The US Supreme Court Monday declined to take up Iranian government-owned Bank Melli‘s appeal of a lower court ruling that allowed victims of militant attacks allegedly backed by Iran to seek millions of dollars in compensation from the bank.
The justices left in place the lower court’s ruling that allowed some plaintiffs, trying to satisfy part of nearly $1 billion in court judgments against Iran, to go after roughly $17.6 million that Visa Inc and Franklin Resources Inc owed to Bank Melli related to credit card use in Iran, Reuters reported.
This marked the second time in two weeks the justices have acted in a case in which Iran has refused to pay judgments won in American courts by US plaintiffs who have accused Tehran of complicity in various alleged militant attacks.

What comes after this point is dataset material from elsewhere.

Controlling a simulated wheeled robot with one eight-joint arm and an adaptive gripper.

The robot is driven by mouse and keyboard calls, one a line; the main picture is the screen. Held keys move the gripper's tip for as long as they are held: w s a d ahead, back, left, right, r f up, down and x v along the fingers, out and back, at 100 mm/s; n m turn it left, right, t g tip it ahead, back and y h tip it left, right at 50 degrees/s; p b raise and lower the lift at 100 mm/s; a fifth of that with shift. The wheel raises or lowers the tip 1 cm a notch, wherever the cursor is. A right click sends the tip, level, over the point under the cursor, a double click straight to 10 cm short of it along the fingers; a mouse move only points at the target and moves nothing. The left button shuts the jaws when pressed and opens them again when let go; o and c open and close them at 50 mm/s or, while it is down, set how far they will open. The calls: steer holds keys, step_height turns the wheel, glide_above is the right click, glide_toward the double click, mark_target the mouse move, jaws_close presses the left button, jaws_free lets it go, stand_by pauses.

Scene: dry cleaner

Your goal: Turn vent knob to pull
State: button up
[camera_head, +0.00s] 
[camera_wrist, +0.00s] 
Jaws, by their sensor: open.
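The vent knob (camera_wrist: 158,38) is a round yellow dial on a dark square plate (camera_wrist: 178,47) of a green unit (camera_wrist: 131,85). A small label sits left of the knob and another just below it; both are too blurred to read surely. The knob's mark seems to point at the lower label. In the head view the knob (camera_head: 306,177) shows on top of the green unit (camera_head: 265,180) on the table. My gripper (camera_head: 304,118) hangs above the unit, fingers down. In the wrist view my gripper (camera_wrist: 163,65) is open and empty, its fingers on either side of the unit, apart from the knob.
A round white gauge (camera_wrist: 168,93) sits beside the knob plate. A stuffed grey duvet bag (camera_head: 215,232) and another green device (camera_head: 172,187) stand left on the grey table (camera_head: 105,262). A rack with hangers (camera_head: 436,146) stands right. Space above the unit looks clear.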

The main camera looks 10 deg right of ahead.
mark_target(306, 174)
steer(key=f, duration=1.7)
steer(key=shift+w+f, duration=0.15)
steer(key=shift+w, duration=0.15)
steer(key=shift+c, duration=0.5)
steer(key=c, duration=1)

The high court on Feb. 21 rejected a bid by another set of plaintiffs to seize priceless Persian artifacts held at a Chicago museum to satisfy a separate $71.5 million court judgment against Iran.
In the case in which the court acted Monday, about 90 plaintiffs in four lawsuits won nearly $1 billion in court judgments against Iran for its alleged complicity in various attacks between 1990 and 2002.
Bank Melli appealed to the US Supreme Court, arguing that the $17.6 million, funds frozen due to US sanctions against Iran, cannot be seized because the bank does not actually own it. Rather, it is owed to the bank by Visa and Franklin.